Wednesday, June 29, 2011

Project Description and Statement of Need

Need of the community- Staying in the loop around health and nutrition is difficult as it attracts more and more national attention. Programs rise and fall. Money appears and disappears. All the while the community suffers from misinformation and disengagement. The silence stops here. Families need to get engaged in pushing the community to it's feet. It begins with the children as their energy and desire for change is met in the kitchen with nutritious foods and hands-on learning. It ends with the parents as they scaffold their child's development as a chef-in-the-making and a leader in the neighborhood. Access will be given to reliable health-promoting resources, and time will be made for analysis of socio-cultural influences on family and community health practices.

Convening youth and parents and giving voice to their plans to perform health-enhancing practices is the best strategy at achieving lasting change on the ground in these communities.

A. youth will be able to develop wellness (nutrition & physical activity) goals to adopt, maintain, or improve their personal health practices.
B. Implement strategies to overcome barriers to action.

1. Convene youth weekly for cooking class.
2. Provide reliable nutrition, food safety, and cooking information.
3. Conduct appropriate cooking lesson.
4. Convene parents and youth for discussion on community needs and resources.
5. Stage one community event designed to mobilize support in the community.
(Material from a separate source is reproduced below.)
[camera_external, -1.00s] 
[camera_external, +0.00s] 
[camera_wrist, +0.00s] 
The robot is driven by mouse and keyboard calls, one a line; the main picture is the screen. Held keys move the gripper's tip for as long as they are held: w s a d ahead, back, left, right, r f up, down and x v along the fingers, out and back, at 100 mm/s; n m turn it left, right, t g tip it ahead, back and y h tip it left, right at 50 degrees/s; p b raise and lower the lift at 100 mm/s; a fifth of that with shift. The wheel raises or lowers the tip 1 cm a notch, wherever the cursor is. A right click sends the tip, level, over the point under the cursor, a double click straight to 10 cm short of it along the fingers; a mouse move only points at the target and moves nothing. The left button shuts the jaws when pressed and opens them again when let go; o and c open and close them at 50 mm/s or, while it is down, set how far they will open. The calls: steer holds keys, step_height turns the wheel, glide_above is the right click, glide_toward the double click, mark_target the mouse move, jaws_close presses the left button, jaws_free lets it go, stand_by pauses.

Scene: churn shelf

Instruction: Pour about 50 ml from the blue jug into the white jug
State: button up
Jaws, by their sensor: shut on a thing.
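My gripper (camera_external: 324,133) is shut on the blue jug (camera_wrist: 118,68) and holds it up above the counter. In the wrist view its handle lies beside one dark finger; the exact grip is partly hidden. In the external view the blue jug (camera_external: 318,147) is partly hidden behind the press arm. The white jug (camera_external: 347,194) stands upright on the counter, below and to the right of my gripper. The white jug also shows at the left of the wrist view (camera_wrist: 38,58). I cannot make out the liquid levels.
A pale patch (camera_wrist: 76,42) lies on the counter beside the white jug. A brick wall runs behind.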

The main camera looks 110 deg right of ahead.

In order to achieve objectives:
I. Youth will select foods for healthful eating as they choose dishes to be prepared the following week from health-oriented cook books .
II. Youth will prepare foods in healthful ways every cooking club session.
III. Families will enjoy foods prepared.
IV. Discussions will be facilitated in order to arrive at consensus on strategies to overcome barriers to action within the community. By determining the needs and resources of the community, the design of the community health event, intending to educate and empower, will be made more effective.
V. Youth will design community health action plans and implement with the help of parents and coordinator.

Tuesday, June 28, 2011

Focus on Families

The Focus on Families cannot fail to appeal to parents. The appeal will take the form of exposures to both healthy, delicious, recipes and their children as reliable young chefs-in-the-making. Thus, the program must proceed as follows:

Implement cooking clubs @ school sites culminating in a student-catered home-to-school meeting. Conclude that home-to-school meeting with an invitation to participate in weekend cooking classes for the whole family. These family cooking sessions will teach basic food safety knowledge, basic cooking skills, and quick, safe, healthy dishes for kids (for all those guardians wary of kids in the kitchen).

Once this process has been implemented the entire family will be engaged through their own creative desires to work with food. Engagement and creativity are the keys to successful health outcomes and pulling the whole family into the loop will ensure a more contagious, well-rounded, and powerful environment. If these young people can have the backing of their parents, then real changes will begin to take hold.

Monday, June 27, 2011

Not Enough Time? Get Creative

Motivations to improve the diets of our families must not linger in any form of guilt or embarrassment. Instead the conversation must be empowering and positive as changes are sought to not just change our understanding of nutrition but also of preparing nutritious meals. If adults don't have as much time to prepare meals, enlist the young people to help and make the process something creative and fun for both parties. Encourage the creative energies of all parties to meet at the table and create meals that reflect not just their nutrition needs but their worldly passions as well. For instance, if you are cooking a dinner for the whole family explain to the young person (enlistee) our need for some medium to inform the rest of the family to the nutrition benefits of our meal, then suggest that the young one illustrate a comic detailing the preparation of the meal along with some nutrition information.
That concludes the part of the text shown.